Yeah, yeah. All the way up to the point where it gets
published as a book or gets made into a movie or what have you.
And it's like this very formal artefact that cost a lot of
money and took a lot of time and a lot of effort. And it didn't
give us as much opportunity to riff and to improvise, and to
try different things. To make mistakes, right, and I have come
to think of social media, I actually drew a pace layer
diagram at one point with, if the listeners are familiar with
pace layers, it's notion that complex systems change are
composed of things that change at different braids. So some
parts of the system change faster than others. And the
layers influence each other. So the faster changing layers
inform slower changing layers and such. I'm not doing the
concept justice. But I do a paste layer diagram that had
social media and the faster changing layer. And things like
books in the slower changing layers, with the idea that I see
social media as a place where you can go and try out ideas
that are half baked, and sketchy, and incomplete. And
then you put them out into the world and iterate. You know that
we're talking about prototyping. It's like prototyping for ideas
at a very kind of granular level. And it's been amazing for
me in that area. That's another way in which my thinking has
evolved since I wrote living in information that I'm trying to
find a way to fit all of the systems that we're living with,
into my own kind of production function, which is a phrase I
picked up from the economist Tyler Cowen which I love this
idea that we all have tools, processes, habits that allow us
to do what we do, right. Yeah. And I feel much better about my
own use of these systems than I did back in 2016. Because I
understand them for what for what they can do for me and for
my thinking much better.
Andy Polaine: So this neatly brings us on to the idea of you
know, personal knowledge systems or information gardens.

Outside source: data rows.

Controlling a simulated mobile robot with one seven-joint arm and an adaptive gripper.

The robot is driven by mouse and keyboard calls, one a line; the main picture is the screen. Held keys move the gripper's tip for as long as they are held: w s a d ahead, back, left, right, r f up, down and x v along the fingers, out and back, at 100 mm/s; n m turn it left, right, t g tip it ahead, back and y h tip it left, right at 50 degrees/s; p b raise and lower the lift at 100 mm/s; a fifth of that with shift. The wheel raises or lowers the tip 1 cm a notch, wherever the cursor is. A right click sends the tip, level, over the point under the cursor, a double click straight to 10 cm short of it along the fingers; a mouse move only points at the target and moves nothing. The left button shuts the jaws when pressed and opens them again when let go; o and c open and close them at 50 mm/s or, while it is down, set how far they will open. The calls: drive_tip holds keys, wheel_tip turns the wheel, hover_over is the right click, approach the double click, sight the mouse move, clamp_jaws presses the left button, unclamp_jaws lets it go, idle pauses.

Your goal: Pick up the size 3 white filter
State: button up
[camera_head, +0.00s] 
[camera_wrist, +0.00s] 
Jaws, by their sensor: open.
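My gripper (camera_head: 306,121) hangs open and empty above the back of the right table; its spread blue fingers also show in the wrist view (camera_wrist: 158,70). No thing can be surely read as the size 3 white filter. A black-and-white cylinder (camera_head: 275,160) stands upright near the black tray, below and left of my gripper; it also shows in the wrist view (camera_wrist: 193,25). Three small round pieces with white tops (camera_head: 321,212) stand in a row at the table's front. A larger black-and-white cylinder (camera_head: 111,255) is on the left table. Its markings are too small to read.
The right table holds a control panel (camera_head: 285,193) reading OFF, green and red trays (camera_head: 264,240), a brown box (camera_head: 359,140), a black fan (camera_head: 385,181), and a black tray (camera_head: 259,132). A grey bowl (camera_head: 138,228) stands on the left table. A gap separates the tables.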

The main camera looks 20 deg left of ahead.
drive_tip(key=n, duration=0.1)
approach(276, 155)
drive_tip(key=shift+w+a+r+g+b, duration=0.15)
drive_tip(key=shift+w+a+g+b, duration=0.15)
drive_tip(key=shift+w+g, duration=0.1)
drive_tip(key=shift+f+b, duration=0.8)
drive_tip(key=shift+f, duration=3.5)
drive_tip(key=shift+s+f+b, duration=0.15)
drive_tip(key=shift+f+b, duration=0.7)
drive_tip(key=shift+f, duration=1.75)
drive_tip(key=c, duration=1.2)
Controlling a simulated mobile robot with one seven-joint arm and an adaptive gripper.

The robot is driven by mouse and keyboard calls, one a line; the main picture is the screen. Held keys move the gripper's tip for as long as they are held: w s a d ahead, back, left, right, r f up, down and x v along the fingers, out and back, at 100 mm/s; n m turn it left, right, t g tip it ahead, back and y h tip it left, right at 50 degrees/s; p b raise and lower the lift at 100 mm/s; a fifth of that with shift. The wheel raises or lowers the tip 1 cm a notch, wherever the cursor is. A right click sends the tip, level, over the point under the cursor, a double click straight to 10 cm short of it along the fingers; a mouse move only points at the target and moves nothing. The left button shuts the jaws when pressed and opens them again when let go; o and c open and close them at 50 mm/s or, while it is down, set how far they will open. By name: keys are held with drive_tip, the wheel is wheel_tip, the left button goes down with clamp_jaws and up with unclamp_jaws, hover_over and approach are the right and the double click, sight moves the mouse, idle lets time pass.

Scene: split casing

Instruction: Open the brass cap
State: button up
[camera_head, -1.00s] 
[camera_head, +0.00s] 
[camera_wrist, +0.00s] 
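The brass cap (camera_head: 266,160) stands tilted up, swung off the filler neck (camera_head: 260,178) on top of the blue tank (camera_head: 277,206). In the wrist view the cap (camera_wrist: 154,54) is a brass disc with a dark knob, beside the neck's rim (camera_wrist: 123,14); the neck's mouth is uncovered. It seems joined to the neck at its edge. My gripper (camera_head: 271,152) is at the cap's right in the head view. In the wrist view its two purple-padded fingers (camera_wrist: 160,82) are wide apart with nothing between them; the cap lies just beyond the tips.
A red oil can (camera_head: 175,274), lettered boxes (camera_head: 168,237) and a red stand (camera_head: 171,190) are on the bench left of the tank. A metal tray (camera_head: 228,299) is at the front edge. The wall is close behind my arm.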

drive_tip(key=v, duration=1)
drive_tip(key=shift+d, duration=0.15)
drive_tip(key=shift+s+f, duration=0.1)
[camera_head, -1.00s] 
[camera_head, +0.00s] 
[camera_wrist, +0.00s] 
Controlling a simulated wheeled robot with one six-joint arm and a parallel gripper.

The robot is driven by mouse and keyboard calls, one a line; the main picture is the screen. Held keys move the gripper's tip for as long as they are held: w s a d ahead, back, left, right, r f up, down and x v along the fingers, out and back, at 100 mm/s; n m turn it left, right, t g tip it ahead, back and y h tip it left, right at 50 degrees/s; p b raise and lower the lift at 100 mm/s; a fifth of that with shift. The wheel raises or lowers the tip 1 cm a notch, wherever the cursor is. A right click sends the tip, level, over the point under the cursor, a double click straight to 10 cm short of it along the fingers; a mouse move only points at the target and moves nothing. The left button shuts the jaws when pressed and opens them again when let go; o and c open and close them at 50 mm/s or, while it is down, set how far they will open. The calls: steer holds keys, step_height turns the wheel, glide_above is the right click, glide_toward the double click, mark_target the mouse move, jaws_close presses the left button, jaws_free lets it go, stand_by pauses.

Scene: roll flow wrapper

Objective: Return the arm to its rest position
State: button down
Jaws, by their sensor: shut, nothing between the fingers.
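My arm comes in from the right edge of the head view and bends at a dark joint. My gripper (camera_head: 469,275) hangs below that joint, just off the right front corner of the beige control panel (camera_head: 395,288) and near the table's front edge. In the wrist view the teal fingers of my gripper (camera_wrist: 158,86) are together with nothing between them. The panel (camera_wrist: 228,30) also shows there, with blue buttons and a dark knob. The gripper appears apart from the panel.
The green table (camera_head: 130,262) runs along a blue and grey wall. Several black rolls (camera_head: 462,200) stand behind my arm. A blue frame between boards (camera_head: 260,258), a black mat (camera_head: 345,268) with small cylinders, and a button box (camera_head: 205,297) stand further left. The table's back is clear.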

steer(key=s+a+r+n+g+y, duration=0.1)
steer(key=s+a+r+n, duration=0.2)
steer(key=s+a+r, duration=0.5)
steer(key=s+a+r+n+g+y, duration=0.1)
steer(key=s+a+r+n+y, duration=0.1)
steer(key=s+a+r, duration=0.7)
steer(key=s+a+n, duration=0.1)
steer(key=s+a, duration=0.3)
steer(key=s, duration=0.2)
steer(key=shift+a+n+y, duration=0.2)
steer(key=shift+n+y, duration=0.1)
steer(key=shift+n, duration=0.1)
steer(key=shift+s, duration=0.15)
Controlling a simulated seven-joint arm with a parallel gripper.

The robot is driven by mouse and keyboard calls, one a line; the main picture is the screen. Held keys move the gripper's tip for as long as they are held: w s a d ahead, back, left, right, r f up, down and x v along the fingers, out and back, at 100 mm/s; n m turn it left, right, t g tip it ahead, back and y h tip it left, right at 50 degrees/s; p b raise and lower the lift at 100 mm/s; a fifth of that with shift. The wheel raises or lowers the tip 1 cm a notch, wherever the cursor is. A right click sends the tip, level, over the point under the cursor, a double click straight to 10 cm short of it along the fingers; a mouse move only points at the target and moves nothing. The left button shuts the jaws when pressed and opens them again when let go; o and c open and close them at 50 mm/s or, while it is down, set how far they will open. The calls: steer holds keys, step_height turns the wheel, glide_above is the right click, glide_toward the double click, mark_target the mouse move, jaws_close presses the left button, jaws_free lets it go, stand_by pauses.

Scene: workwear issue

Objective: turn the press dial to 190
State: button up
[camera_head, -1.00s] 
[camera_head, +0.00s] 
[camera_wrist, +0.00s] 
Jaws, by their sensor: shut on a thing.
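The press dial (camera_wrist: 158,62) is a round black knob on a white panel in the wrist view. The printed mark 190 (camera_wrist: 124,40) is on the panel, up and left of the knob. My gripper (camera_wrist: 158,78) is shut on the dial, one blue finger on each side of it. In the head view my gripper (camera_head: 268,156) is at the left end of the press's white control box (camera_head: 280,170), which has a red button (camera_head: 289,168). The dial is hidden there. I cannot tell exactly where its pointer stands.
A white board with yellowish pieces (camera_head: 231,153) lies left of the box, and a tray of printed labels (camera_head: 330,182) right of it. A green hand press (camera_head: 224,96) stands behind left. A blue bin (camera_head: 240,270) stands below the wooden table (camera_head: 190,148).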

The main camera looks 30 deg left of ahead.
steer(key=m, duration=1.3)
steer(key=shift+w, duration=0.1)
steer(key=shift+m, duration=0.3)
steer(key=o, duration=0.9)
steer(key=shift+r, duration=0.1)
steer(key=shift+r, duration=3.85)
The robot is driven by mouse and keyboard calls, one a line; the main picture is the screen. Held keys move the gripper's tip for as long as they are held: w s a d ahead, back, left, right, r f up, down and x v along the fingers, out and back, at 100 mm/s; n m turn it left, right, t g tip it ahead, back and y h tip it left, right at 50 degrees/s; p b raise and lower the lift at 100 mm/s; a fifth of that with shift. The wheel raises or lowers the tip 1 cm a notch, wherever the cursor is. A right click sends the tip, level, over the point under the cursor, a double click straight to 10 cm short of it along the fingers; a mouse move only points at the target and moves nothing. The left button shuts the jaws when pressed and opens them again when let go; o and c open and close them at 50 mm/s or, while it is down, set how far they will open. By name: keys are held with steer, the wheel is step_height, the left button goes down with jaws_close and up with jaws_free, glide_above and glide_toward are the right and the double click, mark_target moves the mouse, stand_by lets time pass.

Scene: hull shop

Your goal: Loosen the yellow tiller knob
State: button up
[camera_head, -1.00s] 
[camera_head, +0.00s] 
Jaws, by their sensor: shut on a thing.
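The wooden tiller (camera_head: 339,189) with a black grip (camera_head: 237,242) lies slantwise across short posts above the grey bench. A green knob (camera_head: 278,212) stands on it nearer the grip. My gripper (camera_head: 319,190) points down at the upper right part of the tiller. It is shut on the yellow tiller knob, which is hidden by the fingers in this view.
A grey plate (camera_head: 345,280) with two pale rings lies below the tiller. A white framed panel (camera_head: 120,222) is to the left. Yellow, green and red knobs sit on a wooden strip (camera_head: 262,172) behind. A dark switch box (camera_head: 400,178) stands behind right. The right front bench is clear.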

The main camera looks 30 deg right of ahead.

You and
I have been kind of going back and forth at little bit as well
about an app called obsidian. And I have to kind of rewind a
little bit. So for people who kind of write in writers have
done this for a very long time, the idea of kind of, you know, a
day, was it called? Is it a book, the way you kind of write
down stuff that you've learned about in the day? It's got
another name, I know, I can't think of you will know it,
probably a commonplace book. Yeah, a commonplace book, thank
you. But also, you know, if you're doing research, and if
you're, you're trying to capture all the stuff and capture your
notes and your ideas about things, I mean, lots of
different ways of doing famously zettelkasten, which in German,
it means a box of notes, etc, is like a slip of paper, like an
index card or a slip of paper. And I've used lots of different
tools, I've tried to remain kind of plain text for a long time
and keep my own, keep my own my own data, I had a differences, I
used to use a thing called envy, Alt, and then NVR chose to do
this anyway, obsidian allows you to it's basically we write
everything in plain text, and it's in Markdown. And then
you're able to kind of wiki link it together. But it's got a few
other kind of powerful things around because there's big plug
in infrastructure to or community around it, people
writing these plugins to do sort of cool things about how you
start to see the hidden connections between the
information. And I saw you wrote about it the other day, as well
as you're using it. So tell me a little bit about why you do
this, and have your kind of own information garden and what you
see it is, and how you sort of go about thinking about it.
Jorge Arango: I spoke earlier about my obsession with
computers from a very early age. And that obsession started with
video games with computers as entertainment. And it became
evident at some point, and I can't pinpoint exactly when but
it became evident to me that they were useful for more than
that, right. Like, I knew, I knew that that things like,
like, VC Calc, and, you know, spreadsheets and stuff like that
existed and that people are using these things for uses
other than playing games. But computers are obviously much
more than that. And there's this analogy that Steve Jobs made
famous, this notion that computers are bicycles for the
mind, yeah, that they allow us to do things that we would not
be able to do before, in much the same way that a bicycle
allows us to leverage our body's energy very powerfully, right.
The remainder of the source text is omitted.